Monday, November 17, 2008

A 66 Million Dollar Mistake

I grew up in Pennsylvania cheering for the Pittsburgh Steelers and Penn State Nittany Lions. It was a glorious time to be a fan of these two teams as the Steelers were winning Super Bowls and the Nittany Lions were perennial national powers.

I am still a fan. Yesterday I wasn't able to watch the Steelers game because the local network carried another game. So I missed the historic game, historic because it ended 11-10, a score never achieved (?) in a professional game before. I also missed the last play of the game, a play that would have changed the score if it had been upheld by the officials. Peter King of Sports Illustrated tells the story:
With five seconds remaining, trailing 11-10, the Chargers, on their own 21, tried one of those wacky, multiple-lateral plays to keep the ball alive. LaDainian Tomlinson caught a pass, flipped it to Chris Chambers, who then tried to pitch it to a teammate. Steelers safety Troy Polamalu broke it up, scooped up the football and ran in for an apparent TD. After a review, Green announced the play was upheld and the TD counted. But the officials huddled again before the Steelers extra-point attempt and changed the call, declaring Tomlinson's lateral to be an illegal forward pass which should have ended the play.
So the 11-10 score held up. No big deal. The Steelers won with or without the late touchdown. Afterwards, though, the league admitted that the call was wrong. There was no illegal forward pass; the touchdown should have counted. How big of a mistake was it? $66 million. The Steelers were 4-point favorites and the touchdown would have allowed them to cover the spread on the betting. $100 million was bet on this one game; $66 million of it was bet on the Steelers to cover the spread. There are a lot of unhappy gamblers.

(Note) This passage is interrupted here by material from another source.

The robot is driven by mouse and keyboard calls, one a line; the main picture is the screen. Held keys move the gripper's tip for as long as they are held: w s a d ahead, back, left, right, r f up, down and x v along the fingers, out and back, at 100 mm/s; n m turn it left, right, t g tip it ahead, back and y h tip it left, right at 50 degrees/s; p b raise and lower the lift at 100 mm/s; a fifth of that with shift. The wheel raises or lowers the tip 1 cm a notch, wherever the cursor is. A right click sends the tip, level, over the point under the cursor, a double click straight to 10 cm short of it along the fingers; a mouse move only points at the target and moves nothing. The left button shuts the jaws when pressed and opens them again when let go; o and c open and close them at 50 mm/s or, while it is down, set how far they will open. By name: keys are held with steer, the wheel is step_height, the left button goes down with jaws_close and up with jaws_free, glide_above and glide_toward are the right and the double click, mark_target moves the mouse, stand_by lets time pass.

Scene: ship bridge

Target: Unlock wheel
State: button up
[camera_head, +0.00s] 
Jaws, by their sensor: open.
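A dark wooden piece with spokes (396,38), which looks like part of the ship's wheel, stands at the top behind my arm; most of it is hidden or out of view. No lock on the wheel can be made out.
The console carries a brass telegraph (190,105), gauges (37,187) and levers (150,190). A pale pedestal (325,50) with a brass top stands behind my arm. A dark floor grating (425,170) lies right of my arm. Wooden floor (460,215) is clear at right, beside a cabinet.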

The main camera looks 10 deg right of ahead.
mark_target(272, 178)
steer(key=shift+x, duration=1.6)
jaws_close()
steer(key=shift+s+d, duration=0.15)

I am glad I am not that big of a fan. I don't get Fantasy Football either.

1 comment:

Anonymous said...

My experience with Fantasy sports gaming is that it is all about friendship and friendly competetion. It has little to do with the actual team wins/losses. It's all about individual player statistics. I participated in a fantasy baseball league this summer with my cousins because they needed bodies/teams. It was much more fun than I thought it would be. My friends and family were surprised how competative I became with it--and so was I! My team, The Burnsville Bonfires, made the playoffs and came in 3rd overall.